Add to this mix: a sexy femme fatale (De Anna Joy Brooks) with her own, shall we say, desires, a scum bucket music promoter (Reggie Bannister), a Tor Johnson/Lobo lookalike (Jed Rowen) ineptly wreaking havoc and one of the most gruellingly soppy and perversely sexy love stories on celluloid, twixt a Jim Nabors look-alike (Les Williams) and a sweet Annette-Funicello-crossed-with-Donna-Reed honey-bunch (Kate Maberly).

THE NATURAL ORDER: Juvie Delinquent & Femme Fatale
THE NATURAL ORDER: Dead crooners make comebacks
Of course, what science fiction musical would be complete without magnificent extended cameos from "Swan" himself, the ageless, timeless crooner-songwriter Paul (Phantom of the Paradise) Williams and, ever-so deliciously, the late, great Kevin (Invasion of the Body Snatchers) McCarthy?

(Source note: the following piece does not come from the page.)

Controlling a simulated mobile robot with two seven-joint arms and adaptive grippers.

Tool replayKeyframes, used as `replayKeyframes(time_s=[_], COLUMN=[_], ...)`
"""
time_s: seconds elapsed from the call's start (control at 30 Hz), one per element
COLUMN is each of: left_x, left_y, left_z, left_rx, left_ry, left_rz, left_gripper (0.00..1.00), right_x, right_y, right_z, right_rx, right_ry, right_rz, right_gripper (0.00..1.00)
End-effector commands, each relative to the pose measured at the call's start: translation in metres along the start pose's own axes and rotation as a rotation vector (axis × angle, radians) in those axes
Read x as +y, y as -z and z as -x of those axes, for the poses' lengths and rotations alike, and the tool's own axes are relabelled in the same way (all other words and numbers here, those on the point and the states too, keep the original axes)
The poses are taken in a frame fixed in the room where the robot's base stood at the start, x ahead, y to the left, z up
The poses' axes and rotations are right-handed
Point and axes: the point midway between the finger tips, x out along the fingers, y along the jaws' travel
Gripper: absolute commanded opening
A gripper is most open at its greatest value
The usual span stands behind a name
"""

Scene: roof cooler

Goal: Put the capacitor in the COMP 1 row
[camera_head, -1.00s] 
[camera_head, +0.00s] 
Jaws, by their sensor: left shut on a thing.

Sure, this is a low budget effort and it occasionally bears a few ragged edges. Not all the laughs work and the mostly terrific musical numbers sometimes go on a tad too long. However, what really helps The Ghastly Love of Johnny X is the fact that, writer-director Bunnell doesn't go out of his way to create an intentional cult film. Yes, the homages are there, but so much of the picture plays itself straight that it feels like a labour of love by someone who knows and loves movies from a bygone era.

Oh, and have I mentioned yet that the movie has babes?

THE FILM CORNER RATING: ***½ 3-and-a-half-stars

The Ghastly Love of Johnny X is available on an extras-packed DVD and VOD on Amazon. That said, DEMAND your local indie art house and/or local genre film festival play this film on a BIG, BIG SCREEN. You'll be happy you saw it there first and THEN you can watch it over and over again on the home entertainment format of your choice.